“Some beautiful slide guitar”: The Mick Fleetwood song George Harrison played on

Fleetwood Mac is one of the most unique entities in music, not just because of their impact, but because each member genuinely admired their peers’ craft beyond the band’s limits. For instance, many of their sets were geared to celebrate the collective and solo efforts of each member, while Mick Fleetwood, among others, reinterpreted beloved songs for his own material in later years.

While it’s not unique for bands to continue to feel connected to their projects years after release, Fleetwood Mac feels somewhat special when it comes to its legacy. For instance, many members still feel as connected to its lasting impact as when it was all happening. Nicks, for starters, constantly incorporates many of their signature tunes into her performances, keeping its spirit alive and thriving even as they go their separate ways.

Fleetwood also demonstrates his unwavering passion in various ways and often praises many of their songs and creative processes in interviews despite the turbulence that occurred along the way. What’s particularly interesting about Fleetwood’s position is that he has also developed different attachments to songs over the years, ones that he didn’t necessarily grasp the true depth of at the time.

‘Oh, Daddy’, for instance, was written by Christine McVie as a thank you for Fleetwood being the anchor for a band that would have otherwise allowed their disruptions to define them, but he didn’t realise until much later, at which point it began to mean more to him than it ever had. Others, like ‘Walk A Thin Line’, became a significant part of him straight away, developing an appreciation that would linger years later, emerging for Fleetwood’s 1981 record The Visitor.
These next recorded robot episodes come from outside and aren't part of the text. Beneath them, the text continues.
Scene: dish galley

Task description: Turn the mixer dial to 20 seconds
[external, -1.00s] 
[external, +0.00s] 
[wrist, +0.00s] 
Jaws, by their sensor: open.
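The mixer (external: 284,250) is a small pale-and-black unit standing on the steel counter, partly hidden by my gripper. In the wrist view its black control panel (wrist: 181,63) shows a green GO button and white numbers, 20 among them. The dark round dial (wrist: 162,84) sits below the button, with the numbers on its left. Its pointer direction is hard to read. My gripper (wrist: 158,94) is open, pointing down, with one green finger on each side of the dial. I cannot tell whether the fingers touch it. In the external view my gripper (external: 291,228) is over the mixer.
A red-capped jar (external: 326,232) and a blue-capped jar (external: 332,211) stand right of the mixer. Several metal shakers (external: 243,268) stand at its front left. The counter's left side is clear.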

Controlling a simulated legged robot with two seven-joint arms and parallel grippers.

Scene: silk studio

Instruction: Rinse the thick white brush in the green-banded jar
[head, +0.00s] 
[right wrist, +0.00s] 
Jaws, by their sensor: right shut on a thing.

‘Walk A Thin Line’ was originally recorded in 1979 for Fleetwood Mac’s album Tusk, but Fleetwood loved the song so much that he felt compelled to reimagine it for his solo record a couple of years later, recording in Africa and placing his own spin on it as if it was his, to begin with. Lindsey Buckingham wrote the song, but Fleetwood always wished it had come from him instead.

“I really loved the song and wished that I’d written it,” he told MusicRadar, recalling how he enlisted “a whole ensemble of African musicians”, which made him feel like, as a percussionist, “a pig in shit”. However, such a choice enabled him to enhance the appeal of the original track, making it deeper and more expansive than he could have achieved within the band.

As he put it: “The most important thing to me was, I knew I was talking this song to Africa to reinterpret, and what you hear on the whole of The Visitor is an extension of what you hear on ‘Walk A Thin Line’.” When he arrived back in England, he linked up with George Harrison, who “put some beautiful slide guitar on the track”, which pulled the entire thing together and gave it its overarching dreamlike feel.

While there will always be something more raw and endearing about the original version, Fleetwood’s undeniably gives it a more enticing and slick feel, perfect for those moments when you’re after getting lost in the haze of some easy listening. While the Tusk version remains an ultimate product of Fleetwood Mac’s folk-rock convergence, Fleetwood’s adds an atmosphere that makes it feel almost otherworldly.